(Task prompt):
All lines below must be repeated exactly, with the pictures omitted.

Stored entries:
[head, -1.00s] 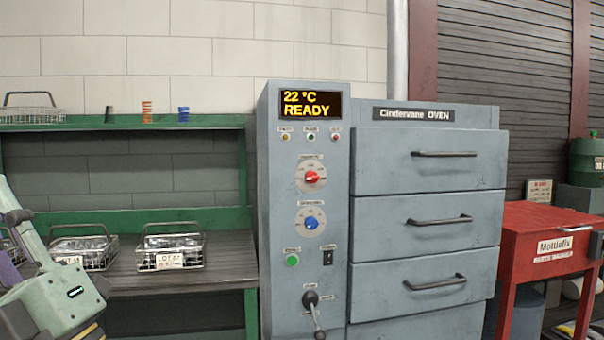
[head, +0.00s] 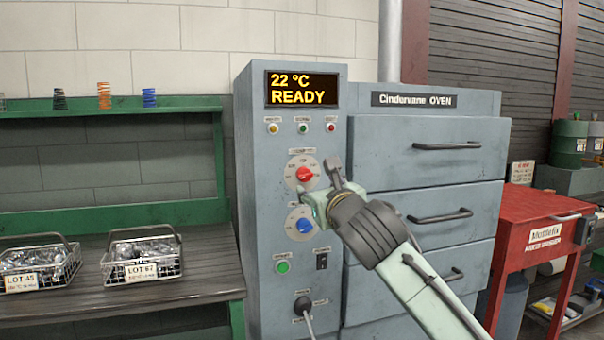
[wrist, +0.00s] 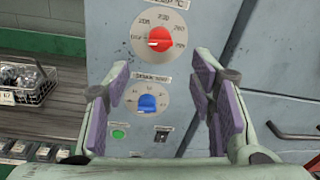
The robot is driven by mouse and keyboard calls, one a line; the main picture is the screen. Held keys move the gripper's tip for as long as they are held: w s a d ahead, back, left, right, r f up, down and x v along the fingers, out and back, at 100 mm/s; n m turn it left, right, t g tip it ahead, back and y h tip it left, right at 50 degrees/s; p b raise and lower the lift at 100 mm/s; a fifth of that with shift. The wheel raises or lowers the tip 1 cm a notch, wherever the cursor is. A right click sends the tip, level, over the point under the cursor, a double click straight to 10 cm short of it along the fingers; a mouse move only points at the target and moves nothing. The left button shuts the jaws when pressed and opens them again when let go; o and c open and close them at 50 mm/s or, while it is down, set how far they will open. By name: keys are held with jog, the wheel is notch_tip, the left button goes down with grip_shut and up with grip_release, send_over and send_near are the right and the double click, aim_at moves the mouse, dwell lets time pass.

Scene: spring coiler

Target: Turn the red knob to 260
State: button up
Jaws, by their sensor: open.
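The red knob (head: 304,174) sits on a round pale dial on the oven's grey control panel (head: 255,215). In the wrist view the red knob (wrist: 159,39) is above and ahead of my fingers, its white pointer mark toward the lower left of the dial. My gripper (wrist: 162,105) is open and empty, with purple pads apart. It also shows in the head view, in front of the panel to the lower right of the red knob. The blue knob (wrist: 152,103) shows between the fingers, farther back on the panel. The display (head: 301,89) reads 22 °C READY.
A green button (head: 283,267), a black switch (head: 322,261) and a plugged cable (head: 303,304) are lower on the panel. Oven drawers (head: 425,156) with protruding handles are to the right. Wire baskets (head: 142,262) stand on the left bench.

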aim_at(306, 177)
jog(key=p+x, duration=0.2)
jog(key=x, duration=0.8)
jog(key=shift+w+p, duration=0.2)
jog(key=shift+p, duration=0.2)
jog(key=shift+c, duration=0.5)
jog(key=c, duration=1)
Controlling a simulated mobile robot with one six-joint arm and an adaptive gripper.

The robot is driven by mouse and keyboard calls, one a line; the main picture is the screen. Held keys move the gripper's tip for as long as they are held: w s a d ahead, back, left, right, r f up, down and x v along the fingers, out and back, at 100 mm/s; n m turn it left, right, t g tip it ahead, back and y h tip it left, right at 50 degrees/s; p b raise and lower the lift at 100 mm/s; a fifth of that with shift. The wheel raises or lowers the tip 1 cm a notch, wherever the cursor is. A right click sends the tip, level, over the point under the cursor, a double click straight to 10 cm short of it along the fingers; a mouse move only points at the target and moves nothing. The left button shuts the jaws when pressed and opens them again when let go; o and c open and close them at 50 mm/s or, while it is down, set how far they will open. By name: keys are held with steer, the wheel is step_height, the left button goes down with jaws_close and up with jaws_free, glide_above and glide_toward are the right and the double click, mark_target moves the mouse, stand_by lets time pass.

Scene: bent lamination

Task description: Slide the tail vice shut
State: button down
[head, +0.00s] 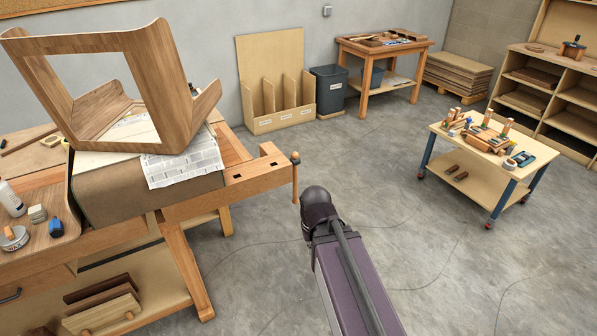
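The tail vice (262,170) is the pale wooden block at the right end of the workbench (185,211). Its upright wooden handle (295,178) with a round knob hangs at the outer end. I cannot tell from here how wide its jaw gap is. My arm (345,275) rises from the bottom, and its dark rounded joint is just below and right of the handle in the picture. My gripper is not in view.
A bent wood frame (172,85) and printed sheets (185,163) lie on a brown block (140,190) on the bench. A wheeled cart (470,195) with tools stands at right. Bare concrete floor (400,220) lies between bench and cart, with thin dark lines across it.

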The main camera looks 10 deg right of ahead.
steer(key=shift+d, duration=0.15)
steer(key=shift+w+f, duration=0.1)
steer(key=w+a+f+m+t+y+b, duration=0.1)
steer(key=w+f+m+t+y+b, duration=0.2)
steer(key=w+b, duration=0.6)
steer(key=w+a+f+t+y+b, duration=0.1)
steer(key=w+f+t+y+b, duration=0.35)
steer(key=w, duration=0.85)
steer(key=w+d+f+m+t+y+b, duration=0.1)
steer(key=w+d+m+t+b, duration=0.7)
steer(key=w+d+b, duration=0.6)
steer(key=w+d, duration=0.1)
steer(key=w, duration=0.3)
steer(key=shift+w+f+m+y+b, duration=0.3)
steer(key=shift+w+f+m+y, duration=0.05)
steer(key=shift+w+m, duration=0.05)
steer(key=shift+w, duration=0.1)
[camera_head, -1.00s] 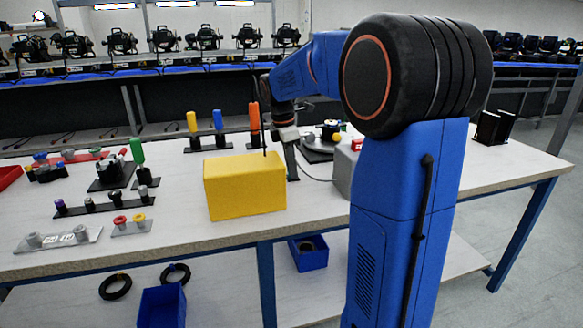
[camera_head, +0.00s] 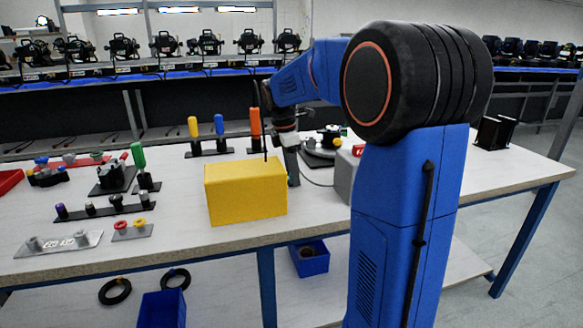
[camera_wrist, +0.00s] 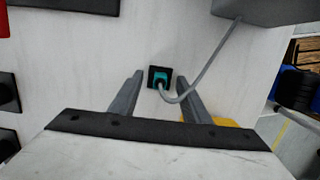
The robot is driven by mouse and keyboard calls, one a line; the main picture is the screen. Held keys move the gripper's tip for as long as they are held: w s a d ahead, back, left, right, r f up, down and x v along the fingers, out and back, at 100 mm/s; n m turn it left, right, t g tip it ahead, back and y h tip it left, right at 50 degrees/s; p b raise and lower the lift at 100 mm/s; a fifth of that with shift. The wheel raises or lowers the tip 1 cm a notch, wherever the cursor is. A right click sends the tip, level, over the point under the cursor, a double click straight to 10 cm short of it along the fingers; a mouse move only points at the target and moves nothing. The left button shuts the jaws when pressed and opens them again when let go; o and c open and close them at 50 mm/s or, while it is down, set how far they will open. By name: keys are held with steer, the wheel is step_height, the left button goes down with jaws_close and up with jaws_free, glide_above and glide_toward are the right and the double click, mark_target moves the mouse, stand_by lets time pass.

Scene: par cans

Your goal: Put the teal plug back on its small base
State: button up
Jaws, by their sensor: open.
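The teal plug (camera_wrist: 160,79) shows in the wrist view with a grey cable running from it. It is at a small black square base (camera_wrist: 151,72) on the pale table. I cannot tell whether it is fully seated. My gripper (camera_wrist: 159,76) is open, with one finger to each side of the plug in the picture; no contact is visible. In the head view my gripper (camera_head: 292,168) points down just behind the right end of the yellow block. The plug and its base cannot be made out there.
The yellow block (camera_head: 245,192) stands close to my gripper on the near side. A grey box (camera_head: 343,175), where the cable leads, is to the right. Upright handles, including a blue one (camera_head: 219,125), stand behind. Several small fixtures fill the table's left side.

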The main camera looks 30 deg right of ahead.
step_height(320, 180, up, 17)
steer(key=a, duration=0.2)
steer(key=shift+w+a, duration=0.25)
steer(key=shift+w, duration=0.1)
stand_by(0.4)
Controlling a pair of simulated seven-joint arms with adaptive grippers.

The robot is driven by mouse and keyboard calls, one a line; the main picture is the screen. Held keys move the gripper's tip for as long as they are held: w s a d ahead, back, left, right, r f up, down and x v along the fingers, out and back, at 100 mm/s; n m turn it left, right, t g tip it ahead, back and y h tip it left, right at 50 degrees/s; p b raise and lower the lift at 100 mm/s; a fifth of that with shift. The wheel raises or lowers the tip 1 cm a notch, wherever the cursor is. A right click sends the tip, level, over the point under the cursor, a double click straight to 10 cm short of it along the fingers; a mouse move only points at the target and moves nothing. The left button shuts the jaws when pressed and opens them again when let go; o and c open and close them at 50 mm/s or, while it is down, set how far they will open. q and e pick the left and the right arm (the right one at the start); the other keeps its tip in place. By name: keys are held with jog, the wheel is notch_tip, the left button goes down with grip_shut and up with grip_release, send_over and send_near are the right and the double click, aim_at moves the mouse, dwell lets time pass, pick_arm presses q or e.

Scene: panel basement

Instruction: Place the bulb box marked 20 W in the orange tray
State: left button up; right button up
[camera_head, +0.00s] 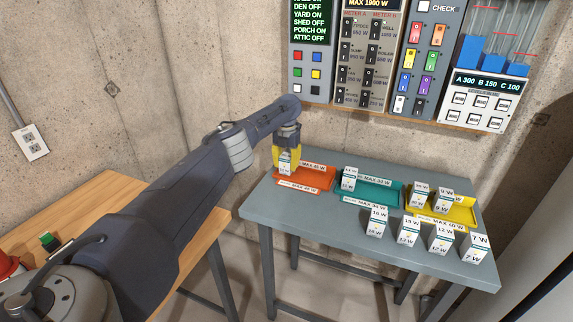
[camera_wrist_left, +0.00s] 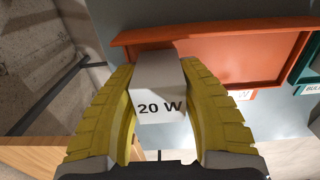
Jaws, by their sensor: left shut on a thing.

(Response below):
[head, -1.00s] 
[head, +0.00s] 
[wrist, +0.00s] 
The robot is driven by mouse and keyboard calls, one a line; the main picture is the screen. Held keys move the gripper's tip for as long as they are held: w s a d ahead, back, left, right, r f up, down and x v along the fingers, out and back, at 100 mm/s; n m turn it left, right, t g tip it ahead, back and y h tip it left, right at 50 degrees/s; p b raise and lower the lift at 100 mm/s; a fifth of that with shift. The wheel raises or lowers the tip 1 cm a notch, wherever the cursor is. A right click sends the tip, level, over the point under the cursor, a double click straight to 10 cm short of it along the fingers; a mouse move only points at the target and moves nothing. The left button shuts the jaws when pressed and opens them again when let go; o and c open and close them at 50 mm/s or, while it is down, set how far they will open. By name: keys are held with jog, the wheel is notch_tip, the left button goes down with grip_shut and up with grip_release, send_over and send_near are the right and the double click, aim_at moves the mouse, dwell lets time pass.

Scene: spring coiler

Target: Turn the red knob to 260
State: button up
Jaws, by their sensor: open.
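The red knob (head: 304,174) sits on a round pale dial on the oven's grey control panel (head: 255,215). In the wrist view the red knob (wrist: 159,39) is above and ahead of my fingers, its white pointer mark toward the lower left of the dial. My gripper (wrist: 162,105) is open and empty, with purple pads apart. It also shows in the head view, in front of the panel to the lower right of the red knob. The blue knob (wrist: 152,103) shows between the fingers, farther back on the panel. The display (head: 301,89) reads 22 °C READY.
A green button (head: 283,267), a black switch (head: 322,261) and a plugged cable (head: 303,304) are lower on the panel. Oven drawers (head: 425,156) with protruding handles are to the right. Wire baskets (head: 142,262) stand on the left bench.

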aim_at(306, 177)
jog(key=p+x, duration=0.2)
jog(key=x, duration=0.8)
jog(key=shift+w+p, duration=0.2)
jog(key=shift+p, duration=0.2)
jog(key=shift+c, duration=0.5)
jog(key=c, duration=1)
Controlling a simulated mobile robot with one six-joint arm and an adaptive gripper.

The robot is driven by mouse and keyboard calls, one a line; the main picture is the screen. Held keys move the gripper's tip for as long as they are held: w s a d ahead, back, left, right, r f up, down and x v along the fingers, out and back, at 100 mm/s; n m turn it left, right, t g tip it ahead, back and y h tip it left, right at 50 degrees/s; p b raise and lower the lift at 100 mm/s; a fifth of that with shift. The wheel raises or lowers the tip 1 cm a notch, wherever the cursor is. A right click sends the tip, level, over the point under the cursor, a double click straight to 10 cm short of it along the fingers; a mouse move only points at the target and moves nothing. The left button shuts the jaws when pressed and opens them again when let go; o and c open and close them at 50 mm/s or, while it is down, set how far they will open. By name: keys are held with steer, the wheel is step_height, the left button goes down with jaws_close and up with jaws_free, glide_above and glide_toward are the right and the double click, mark_target moves the mouse, stand_by lets time pass.

Scene: bent lamination

Task description: Slide the tail vice shut
State: button down
[head, +0.00s] 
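The tail vice (262,170) is the pale wooden block at the right end of the workbench (185,211). Its upright wooden handle (295,178) with a round knob hangs at the outer end. I cannot tell from here how wide its jaw gap is. My arm (345,275) rises from the bottom, and its dark rounded joint is just below and right of the handle in the picture. My gripper is not in view.
A bent wood frame (172,85) and printed sheets (185,163) lie on a brown block (140,190) on the bench. A wheeled cart (470,195) with tools stands at right. Bare concrete floor (400,220) lies between bench and cart, with thin dark lines across it.

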The main camera looks 10 deg right of ahead.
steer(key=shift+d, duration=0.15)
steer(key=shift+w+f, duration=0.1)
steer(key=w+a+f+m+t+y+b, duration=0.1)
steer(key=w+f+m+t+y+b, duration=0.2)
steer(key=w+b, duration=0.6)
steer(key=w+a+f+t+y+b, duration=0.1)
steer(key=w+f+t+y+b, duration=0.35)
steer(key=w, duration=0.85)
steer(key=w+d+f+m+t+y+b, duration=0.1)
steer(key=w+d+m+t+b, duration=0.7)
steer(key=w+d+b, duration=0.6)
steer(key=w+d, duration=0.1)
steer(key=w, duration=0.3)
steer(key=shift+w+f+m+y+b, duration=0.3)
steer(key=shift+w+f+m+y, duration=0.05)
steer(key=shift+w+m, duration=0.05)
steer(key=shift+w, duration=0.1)
[camera_head, -1.00s] 
[camera_head, +0.00s] 
[camera_wrist, +0.00s] 
The robot is driven by mouse and keyboard calls, one a line; the main picture is the screen. Held keys move the gripper's tip for as long as they are held: w s a d ahead, back, left, right, r f up, down and x v along the fingers, out and back, at 100 mm/s; n m turn it left, right, t g tip it ahead, back and y h tip it left, right at 50 degrees/s; p b raise and lower the lift at 100 mm/s; a fifth of that with shift. The wheel raises or lowers the tip 1 cm a notch, wherever the cursor is. A right click sends the tip, level, over the point under the cursor, a double click straight to 10 cm short of it along the fingers; a mouse move only points at the target and moves nothing. The left button shuts the jaws when pressed and opens them again when let go; o and c open and close them at 50 mm/s or, while it is down, set how far they will open. By name: keys are held with steer, the wheel is step_height, the left button goes down with jaws_close and up with jaws_free, glide_above and glide_toward are the right and the double click, mark_target moves the mouse, stand_by lets time pass.

Scene: par cans

Your goal: Put the teal plug back on its small base
State: button up
Jaws, by their sensor: open.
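The teal plug (camera_wrist: 160,79) shows in the wrist view with a grey cable running from it. It is at a small black square base (camera_wrist: 151,72) on the pale table. I cannot tell whether it is fully seated. My gripper (camera_wrist: 159,76) is open, with one finger to each side of the plug in the picture; no contact is visible. In the head view my gripper (camera_head: 292,168) points down just behind the right end of the yellow block. The plug and its base cannot be made out there.
The yellow block (camera_head: 245,192) stands close to my gripper on the near side. A grey box (camera_head: 343,175), where the cable leads, is to the right. Upright handles, including a blue one (camera_head: 219,125), stand behind. Several small fixtures fill the table's left side.

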The main camera looks 30 deg right of ahead.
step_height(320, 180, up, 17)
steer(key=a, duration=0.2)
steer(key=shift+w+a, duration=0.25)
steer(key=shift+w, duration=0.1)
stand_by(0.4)
Controlling a pair of simulated seven-joint arms with adaptive grippers.

The robot is driven by mouse and keyboard calls, one a line; the main picture is the screen. Held keys move the gripper's tip for as long as they are held: w s a d ahead, back, left, right, r f up, down and x v along the fingers, out and back, at 100 mm/s; n m turn it left, right, t g tip it ahead, back and y h tip it left, right at 50 degrees/s; p b raise and lower the lift at 100 mm/s; a fifth of that with shift. The wheel raises or lowers the tip 1 cm a notch, wherever the cursor is. A right click sends the tip, level, over the point under the cursor, a double click straight to 10 cm short of it along the fingers; a mouse move only points at the target and moves nothing. The left button shuts the jaws when pressed and opens them again when let go; o and c open and close them at 50 mm/s or, while it is down, set how far they will open. q and e pick the left and the right arm (the right one at the start); the other keeps its tip in place. By name: keys are held with jog, the wheel is notch_tip, the left button goes down with grip_shut and up with grip_release, send_over and send_near are the right and the double click, aim_at moves the mouse, dwell lets time pass, pick_arm presses q or e.

Scene: panel basement

Instruction: Place the bulb box marked 20 W in the orange tray
State: left button up; right button up
[camera_head, +0.00s] 
[camera_wrist_left, +0.00s] 
Jaws, by their sensor: left shut on a thing.

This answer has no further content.